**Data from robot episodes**
# # # #

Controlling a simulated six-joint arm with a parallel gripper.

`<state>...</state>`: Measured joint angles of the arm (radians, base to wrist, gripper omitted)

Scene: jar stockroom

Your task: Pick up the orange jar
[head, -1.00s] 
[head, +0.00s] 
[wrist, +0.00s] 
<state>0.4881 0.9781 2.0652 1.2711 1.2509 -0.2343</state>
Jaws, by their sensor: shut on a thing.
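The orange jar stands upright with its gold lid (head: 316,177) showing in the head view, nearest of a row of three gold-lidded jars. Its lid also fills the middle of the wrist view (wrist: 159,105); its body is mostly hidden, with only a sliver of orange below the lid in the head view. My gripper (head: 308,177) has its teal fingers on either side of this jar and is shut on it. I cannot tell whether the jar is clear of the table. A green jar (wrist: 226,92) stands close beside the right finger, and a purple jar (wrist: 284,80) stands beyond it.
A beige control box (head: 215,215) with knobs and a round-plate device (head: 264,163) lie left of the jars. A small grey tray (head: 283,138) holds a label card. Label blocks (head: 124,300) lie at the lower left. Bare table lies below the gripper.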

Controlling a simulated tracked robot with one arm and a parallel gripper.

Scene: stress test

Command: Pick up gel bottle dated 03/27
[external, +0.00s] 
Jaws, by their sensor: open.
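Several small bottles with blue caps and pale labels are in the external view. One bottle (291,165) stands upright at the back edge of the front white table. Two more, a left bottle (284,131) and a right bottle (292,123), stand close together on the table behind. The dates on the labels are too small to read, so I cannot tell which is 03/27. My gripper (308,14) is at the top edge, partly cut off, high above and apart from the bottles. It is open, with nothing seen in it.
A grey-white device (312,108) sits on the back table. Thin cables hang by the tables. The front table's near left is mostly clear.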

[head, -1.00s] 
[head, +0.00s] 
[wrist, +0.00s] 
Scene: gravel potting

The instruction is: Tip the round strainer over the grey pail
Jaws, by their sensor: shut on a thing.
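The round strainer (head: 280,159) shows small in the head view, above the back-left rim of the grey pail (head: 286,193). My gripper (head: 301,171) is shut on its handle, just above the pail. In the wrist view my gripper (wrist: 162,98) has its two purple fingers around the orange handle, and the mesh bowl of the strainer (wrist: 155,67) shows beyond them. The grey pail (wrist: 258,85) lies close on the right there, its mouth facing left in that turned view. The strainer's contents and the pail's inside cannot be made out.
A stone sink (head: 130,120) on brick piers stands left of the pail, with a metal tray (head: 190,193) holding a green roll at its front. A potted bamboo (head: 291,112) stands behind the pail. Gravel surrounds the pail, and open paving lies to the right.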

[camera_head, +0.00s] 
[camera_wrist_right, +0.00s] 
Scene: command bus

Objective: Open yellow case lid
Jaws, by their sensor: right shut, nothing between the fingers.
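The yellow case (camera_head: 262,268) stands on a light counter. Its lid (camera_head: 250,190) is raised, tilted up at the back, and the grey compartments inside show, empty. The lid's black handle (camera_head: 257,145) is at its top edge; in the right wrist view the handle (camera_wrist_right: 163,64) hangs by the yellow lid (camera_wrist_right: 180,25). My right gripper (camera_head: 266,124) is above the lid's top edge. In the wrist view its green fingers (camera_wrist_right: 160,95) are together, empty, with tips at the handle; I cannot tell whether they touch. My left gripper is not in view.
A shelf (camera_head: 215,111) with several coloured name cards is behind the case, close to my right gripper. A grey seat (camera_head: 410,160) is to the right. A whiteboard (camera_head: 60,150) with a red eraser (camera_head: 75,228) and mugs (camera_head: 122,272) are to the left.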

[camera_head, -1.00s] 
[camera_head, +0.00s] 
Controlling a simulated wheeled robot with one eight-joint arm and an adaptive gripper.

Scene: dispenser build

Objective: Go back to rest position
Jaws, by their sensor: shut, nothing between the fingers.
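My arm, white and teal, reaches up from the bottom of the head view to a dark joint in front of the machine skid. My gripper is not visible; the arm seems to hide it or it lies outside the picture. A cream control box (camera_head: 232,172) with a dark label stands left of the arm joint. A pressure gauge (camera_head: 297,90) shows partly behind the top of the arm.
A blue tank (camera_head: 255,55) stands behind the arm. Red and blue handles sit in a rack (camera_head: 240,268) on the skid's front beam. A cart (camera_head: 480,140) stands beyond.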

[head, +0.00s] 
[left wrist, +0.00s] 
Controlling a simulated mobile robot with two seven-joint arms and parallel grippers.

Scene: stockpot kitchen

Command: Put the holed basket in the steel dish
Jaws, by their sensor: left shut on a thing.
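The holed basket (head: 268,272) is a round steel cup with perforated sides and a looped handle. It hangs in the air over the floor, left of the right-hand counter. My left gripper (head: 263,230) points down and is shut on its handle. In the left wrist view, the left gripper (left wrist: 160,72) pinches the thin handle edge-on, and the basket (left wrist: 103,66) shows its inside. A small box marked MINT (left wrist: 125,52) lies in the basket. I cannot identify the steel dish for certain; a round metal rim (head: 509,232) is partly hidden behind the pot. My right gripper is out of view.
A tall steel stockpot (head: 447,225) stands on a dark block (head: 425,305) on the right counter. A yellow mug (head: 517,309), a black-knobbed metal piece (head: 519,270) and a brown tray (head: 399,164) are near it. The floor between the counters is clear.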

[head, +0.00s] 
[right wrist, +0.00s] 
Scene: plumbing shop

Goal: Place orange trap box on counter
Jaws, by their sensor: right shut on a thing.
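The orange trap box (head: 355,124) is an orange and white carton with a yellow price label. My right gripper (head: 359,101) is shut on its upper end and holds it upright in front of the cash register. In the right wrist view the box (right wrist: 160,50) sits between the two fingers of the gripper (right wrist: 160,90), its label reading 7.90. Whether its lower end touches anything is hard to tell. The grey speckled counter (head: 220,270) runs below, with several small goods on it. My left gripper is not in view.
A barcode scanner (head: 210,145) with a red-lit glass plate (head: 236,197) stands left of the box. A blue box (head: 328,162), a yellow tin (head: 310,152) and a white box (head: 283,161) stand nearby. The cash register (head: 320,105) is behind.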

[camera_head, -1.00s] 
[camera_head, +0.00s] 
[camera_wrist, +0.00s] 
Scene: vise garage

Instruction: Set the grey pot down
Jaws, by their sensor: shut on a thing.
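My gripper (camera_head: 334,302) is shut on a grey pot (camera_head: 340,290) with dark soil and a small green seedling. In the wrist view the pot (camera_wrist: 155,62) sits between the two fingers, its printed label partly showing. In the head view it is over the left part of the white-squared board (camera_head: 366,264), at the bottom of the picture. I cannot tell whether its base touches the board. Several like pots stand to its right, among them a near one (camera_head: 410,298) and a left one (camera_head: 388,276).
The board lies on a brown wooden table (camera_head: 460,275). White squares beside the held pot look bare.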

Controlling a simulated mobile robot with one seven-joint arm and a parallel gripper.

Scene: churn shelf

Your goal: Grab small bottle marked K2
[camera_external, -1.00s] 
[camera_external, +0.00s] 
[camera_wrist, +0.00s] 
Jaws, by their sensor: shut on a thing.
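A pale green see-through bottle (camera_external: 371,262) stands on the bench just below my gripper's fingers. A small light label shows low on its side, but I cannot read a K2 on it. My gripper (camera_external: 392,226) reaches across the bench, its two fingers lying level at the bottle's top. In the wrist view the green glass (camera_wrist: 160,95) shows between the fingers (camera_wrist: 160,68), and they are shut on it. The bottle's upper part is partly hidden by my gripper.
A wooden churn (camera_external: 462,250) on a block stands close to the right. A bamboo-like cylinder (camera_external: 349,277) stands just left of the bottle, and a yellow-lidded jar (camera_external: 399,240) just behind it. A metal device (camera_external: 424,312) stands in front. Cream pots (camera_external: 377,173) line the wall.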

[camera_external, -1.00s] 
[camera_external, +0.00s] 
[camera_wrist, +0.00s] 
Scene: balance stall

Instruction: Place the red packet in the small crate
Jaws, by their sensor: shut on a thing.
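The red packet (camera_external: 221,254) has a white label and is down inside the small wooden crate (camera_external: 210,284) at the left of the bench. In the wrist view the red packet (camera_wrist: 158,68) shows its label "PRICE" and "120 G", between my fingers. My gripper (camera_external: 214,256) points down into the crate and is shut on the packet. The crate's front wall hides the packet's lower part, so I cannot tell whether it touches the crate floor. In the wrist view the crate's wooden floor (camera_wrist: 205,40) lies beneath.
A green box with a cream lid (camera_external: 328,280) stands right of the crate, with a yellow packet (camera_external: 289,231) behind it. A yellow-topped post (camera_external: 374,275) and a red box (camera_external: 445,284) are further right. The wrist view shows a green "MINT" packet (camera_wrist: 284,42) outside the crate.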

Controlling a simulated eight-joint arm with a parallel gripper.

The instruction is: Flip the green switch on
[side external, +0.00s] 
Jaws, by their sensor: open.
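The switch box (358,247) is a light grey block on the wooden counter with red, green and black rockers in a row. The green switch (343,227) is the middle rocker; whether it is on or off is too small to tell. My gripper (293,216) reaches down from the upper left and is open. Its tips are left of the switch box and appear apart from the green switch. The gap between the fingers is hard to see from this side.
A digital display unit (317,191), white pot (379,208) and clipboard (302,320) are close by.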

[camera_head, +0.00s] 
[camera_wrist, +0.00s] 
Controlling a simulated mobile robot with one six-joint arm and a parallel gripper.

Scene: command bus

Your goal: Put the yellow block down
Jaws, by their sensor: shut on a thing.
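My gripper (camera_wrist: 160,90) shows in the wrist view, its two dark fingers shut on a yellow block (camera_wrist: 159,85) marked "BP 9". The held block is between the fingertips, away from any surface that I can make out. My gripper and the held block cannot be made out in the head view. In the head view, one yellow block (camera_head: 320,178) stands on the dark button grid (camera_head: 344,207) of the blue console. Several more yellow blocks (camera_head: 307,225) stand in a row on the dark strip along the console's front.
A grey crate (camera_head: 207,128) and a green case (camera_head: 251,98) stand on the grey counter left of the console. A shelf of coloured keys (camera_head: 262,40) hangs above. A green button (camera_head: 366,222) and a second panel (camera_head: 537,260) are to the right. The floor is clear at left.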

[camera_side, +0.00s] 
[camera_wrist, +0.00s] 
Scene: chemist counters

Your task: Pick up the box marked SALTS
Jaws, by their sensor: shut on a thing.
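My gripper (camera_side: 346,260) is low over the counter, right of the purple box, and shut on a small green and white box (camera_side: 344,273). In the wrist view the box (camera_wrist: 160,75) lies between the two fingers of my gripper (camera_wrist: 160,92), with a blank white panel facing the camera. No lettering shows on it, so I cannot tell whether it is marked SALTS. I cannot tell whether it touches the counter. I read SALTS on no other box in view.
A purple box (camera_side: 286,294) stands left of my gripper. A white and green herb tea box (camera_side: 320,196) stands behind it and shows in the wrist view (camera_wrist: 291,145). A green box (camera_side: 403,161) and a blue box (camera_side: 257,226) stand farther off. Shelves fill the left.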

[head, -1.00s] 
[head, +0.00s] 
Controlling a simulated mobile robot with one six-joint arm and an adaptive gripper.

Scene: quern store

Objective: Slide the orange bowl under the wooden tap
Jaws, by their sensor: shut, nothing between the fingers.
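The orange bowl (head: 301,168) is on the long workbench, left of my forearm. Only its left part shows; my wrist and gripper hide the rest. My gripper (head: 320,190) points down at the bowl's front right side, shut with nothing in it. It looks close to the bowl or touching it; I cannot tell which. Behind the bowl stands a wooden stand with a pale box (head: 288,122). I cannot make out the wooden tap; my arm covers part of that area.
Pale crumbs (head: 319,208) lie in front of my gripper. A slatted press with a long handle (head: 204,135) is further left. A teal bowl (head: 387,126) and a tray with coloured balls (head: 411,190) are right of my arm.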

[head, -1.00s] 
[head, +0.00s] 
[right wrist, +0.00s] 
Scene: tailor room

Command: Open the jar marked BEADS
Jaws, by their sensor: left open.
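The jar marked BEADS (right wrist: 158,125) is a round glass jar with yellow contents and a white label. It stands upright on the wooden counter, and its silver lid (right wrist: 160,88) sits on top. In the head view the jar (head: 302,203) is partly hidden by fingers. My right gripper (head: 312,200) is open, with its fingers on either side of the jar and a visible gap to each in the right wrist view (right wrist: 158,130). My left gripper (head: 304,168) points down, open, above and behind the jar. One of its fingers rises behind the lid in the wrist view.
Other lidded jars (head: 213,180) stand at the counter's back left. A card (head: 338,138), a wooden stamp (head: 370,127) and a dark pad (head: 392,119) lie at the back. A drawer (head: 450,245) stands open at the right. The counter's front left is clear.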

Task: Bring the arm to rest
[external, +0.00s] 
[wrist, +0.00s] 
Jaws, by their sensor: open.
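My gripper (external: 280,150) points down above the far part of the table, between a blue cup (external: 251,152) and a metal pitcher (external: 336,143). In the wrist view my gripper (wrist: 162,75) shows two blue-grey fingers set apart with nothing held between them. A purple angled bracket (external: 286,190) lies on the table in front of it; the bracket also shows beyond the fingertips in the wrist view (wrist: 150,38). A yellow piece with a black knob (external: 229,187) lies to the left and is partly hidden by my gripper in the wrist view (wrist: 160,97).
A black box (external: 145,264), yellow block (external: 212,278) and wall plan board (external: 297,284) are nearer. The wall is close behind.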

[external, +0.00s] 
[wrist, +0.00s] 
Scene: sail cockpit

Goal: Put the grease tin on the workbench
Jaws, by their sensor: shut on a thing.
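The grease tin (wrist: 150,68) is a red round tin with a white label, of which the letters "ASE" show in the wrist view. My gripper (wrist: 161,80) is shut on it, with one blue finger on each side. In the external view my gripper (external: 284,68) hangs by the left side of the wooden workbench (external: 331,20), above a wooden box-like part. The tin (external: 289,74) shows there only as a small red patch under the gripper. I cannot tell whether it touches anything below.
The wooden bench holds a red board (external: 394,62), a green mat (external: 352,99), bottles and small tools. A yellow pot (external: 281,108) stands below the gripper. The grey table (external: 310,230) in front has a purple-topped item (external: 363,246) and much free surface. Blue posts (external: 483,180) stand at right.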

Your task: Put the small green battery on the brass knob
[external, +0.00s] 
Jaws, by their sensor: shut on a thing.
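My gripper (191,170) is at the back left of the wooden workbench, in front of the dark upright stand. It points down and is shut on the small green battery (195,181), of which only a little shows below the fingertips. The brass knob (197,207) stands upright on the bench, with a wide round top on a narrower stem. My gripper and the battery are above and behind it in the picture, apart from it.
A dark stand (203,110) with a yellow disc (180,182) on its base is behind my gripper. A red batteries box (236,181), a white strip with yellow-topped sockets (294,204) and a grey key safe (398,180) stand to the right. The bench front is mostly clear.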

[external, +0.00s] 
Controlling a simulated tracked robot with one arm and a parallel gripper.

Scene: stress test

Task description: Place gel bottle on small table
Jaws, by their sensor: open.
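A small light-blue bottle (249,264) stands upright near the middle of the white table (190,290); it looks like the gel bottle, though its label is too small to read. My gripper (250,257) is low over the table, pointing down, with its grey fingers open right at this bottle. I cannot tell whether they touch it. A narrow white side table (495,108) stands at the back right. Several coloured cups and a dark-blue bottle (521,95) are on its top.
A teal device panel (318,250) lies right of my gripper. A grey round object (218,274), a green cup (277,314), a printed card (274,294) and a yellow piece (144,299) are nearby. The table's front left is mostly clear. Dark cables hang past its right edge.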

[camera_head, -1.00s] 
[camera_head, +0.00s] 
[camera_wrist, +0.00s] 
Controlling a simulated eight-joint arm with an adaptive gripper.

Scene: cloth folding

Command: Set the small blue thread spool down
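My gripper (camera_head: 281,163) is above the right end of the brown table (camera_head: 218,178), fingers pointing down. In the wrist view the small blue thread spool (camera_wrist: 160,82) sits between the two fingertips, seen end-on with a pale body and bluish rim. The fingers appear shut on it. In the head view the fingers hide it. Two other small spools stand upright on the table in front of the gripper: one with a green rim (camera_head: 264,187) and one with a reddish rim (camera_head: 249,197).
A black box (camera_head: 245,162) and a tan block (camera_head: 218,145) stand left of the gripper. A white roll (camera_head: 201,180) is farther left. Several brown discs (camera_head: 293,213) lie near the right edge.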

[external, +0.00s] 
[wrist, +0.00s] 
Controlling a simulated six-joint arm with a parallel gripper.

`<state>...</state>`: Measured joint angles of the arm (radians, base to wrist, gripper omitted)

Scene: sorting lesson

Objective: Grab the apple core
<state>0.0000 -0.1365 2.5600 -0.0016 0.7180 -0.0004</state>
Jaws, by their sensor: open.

# # # #

**Written request**
Each line that holds the word "mobile" is to be copied.

**Written response**
Controlling a simulated mobile robot with two seven-joint arms and parallel grippers.
Controlling a simulated mobile robot with one seven-joint arm and a parallel gripper.
Controlling a simulated mobile robot with one six-joint arm and a parallel gripper.
Controlling a simulated mobile robot with one six-joint arm and an adaptive gripper.

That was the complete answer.